*Instruction*
Starting with the first line of the listing, quote each line exactly until and including the one with "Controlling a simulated", leaving pictures out.

*Dataset excerpt*
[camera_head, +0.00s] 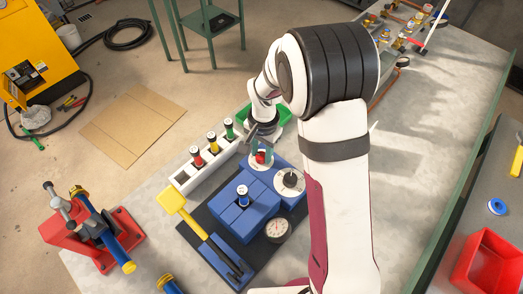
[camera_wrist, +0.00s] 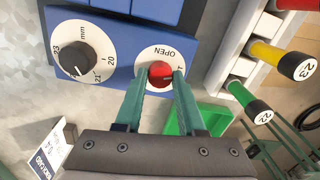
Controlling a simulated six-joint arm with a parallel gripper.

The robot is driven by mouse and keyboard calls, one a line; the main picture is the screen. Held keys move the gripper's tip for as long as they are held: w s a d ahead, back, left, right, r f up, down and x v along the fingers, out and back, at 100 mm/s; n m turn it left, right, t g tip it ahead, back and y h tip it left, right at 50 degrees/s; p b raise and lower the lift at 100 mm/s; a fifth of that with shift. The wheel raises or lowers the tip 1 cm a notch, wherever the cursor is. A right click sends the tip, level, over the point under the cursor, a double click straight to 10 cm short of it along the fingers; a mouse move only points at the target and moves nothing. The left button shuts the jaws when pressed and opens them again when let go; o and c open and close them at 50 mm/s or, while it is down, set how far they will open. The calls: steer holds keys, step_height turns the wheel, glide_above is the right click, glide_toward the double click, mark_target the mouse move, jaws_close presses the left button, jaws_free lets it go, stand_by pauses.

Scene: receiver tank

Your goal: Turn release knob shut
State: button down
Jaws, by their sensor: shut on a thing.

*Solution*
[camera_head, +0.00s] 
[camera_wrist, +0.00s] 
Controlling a simulated six-joint arm with a parallel gripper.

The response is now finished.